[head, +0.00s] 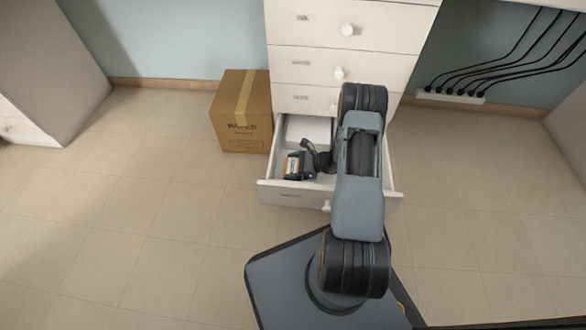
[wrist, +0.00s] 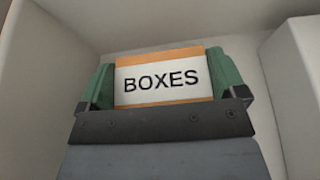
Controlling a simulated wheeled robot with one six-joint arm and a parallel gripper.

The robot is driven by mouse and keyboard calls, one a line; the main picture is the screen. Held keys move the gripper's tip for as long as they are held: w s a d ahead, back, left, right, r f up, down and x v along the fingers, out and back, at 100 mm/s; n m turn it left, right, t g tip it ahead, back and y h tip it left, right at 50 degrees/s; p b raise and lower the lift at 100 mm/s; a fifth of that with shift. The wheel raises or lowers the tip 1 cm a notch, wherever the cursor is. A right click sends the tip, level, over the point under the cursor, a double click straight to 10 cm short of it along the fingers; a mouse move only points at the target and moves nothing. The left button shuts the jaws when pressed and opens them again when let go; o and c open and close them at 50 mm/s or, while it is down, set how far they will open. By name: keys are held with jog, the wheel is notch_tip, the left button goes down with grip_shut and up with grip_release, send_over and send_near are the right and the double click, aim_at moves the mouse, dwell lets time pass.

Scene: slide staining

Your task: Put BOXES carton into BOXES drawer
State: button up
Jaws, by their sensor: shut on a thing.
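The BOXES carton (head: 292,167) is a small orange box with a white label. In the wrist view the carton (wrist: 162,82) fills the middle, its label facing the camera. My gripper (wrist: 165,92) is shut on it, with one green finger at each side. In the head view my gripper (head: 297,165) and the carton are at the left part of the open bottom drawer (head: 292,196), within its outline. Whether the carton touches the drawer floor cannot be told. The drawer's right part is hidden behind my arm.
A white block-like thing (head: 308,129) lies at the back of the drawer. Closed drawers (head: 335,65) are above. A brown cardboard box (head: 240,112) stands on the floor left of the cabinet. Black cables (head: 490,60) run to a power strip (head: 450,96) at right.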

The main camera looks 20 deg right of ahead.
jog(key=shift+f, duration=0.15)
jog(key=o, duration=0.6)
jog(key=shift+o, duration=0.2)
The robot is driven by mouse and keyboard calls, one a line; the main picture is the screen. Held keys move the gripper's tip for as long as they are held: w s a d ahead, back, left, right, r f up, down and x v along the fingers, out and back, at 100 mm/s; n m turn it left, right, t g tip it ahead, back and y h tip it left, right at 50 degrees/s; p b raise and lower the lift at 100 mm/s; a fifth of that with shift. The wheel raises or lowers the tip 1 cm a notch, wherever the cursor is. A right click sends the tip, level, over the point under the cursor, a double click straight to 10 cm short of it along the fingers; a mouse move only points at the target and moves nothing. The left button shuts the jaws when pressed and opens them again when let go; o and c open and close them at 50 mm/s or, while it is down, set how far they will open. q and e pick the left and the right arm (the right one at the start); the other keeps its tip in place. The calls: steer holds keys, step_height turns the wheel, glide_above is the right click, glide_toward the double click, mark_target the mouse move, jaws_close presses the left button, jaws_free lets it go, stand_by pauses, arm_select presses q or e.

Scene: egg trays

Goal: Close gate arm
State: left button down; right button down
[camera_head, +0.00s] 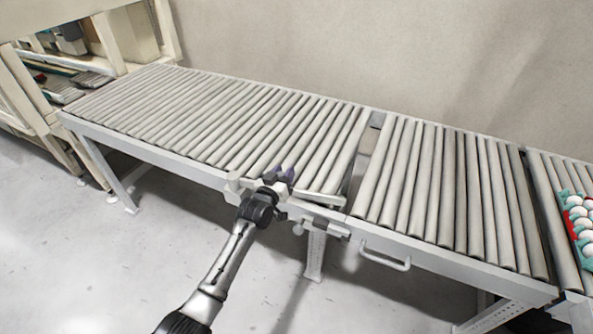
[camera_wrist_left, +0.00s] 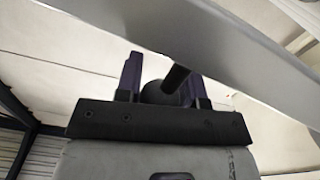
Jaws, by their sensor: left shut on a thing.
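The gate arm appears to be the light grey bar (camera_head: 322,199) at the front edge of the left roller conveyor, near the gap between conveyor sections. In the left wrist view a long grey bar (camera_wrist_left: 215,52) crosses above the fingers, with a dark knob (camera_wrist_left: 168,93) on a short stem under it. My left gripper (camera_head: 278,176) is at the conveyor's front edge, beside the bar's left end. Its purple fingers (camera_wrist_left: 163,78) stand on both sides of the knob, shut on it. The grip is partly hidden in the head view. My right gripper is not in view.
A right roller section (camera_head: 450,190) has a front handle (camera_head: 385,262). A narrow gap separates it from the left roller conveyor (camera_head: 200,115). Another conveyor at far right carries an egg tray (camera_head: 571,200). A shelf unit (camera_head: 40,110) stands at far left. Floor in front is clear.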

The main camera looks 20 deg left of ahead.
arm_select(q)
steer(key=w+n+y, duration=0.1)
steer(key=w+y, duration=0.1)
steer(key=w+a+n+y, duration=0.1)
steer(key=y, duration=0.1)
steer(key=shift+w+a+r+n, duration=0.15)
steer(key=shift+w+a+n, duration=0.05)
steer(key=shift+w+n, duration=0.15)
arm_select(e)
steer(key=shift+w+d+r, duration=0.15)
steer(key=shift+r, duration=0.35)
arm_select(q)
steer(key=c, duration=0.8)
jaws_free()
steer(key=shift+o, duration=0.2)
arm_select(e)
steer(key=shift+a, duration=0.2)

> _WHAT THE EXERCISE ASKS_: Determine how many lines in the listing above hold the word "State", answering with the number only.

> _REPLY_: 2